## RAW DATA

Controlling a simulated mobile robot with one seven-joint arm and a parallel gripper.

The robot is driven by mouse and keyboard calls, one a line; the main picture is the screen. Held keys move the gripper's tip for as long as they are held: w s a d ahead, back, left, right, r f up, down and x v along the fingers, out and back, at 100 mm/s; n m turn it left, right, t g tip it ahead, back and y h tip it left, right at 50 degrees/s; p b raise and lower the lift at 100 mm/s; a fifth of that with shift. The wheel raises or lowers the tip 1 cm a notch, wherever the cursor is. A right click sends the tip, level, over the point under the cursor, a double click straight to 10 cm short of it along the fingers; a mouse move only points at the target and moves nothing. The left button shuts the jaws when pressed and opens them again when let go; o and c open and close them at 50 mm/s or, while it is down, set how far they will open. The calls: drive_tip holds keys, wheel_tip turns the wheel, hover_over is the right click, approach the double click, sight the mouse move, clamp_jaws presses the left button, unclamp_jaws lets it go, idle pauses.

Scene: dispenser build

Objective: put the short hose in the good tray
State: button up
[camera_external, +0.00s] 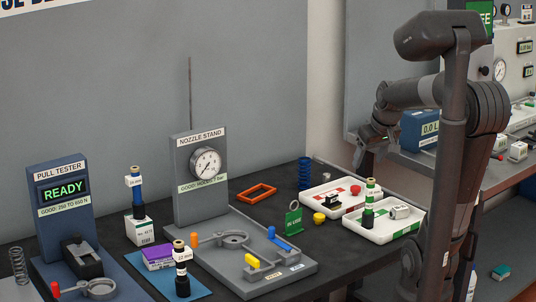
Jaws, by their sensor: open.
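Three upright hose-like pieces with brass tops and white labels stand on the bench; the labels are too small to tell which is the short hose. One is blue (136,190), on a white box; one is black (182,273), on a blue mat; one has green bands (369,205), in the green-marked tray. That white tray (409,230) with green labels appears to be the good tray; it also holds a pale cylinder (400,212). My gripper (362,160) is open above and behind the trays, apart from all three pieces.
A white tray with red marks (318,202) stands beside the green-marked one. A nozzle stand (200,180) with a gauge and a pull tester (62,205) reading READY occupy the bench. A green tag stand (293,220), orange frame (257,193) and blue coil (304,173) stand between.

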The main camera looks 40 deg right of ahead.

## WHAT YOU WILL DO
Only the lines from the one containing "Scene: dispenser build" through the last line of the data belong in the copy, both included and reproduced exactly. Pictures do not.

## SOLVED PROBLEM
Scene: dispenser build

Objective: put the short hose in the good tray
State: button up
[camera_external, +0.00s] 
Jaws, by their sensor: open.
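Three upright hose-like pieces with brass tops and white labels stand on the bench; the labels are too small to tell which is the short hose. One is blue (136,190), on a white box; one is black (182,273), on a blue mat; one has green bands (369,205), in the green-marked tray. That white tray (409,230) with green labels appears to be the good tray; it also holds a pale cylinder (400,212). My gripper (362,160) is open above and behind the trays, apart from all three pieces.
A white tray with red marks (318,202) stands beside the green-marked one. A nozzle stand (200,180) with a gauge and a pull tester (62,205) reading READY occupy the bench. A green tag stand (293,220), orange frame (257,193) and blue coil (304,173) stand between.

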The main camera looks 40 deg right of ahead.

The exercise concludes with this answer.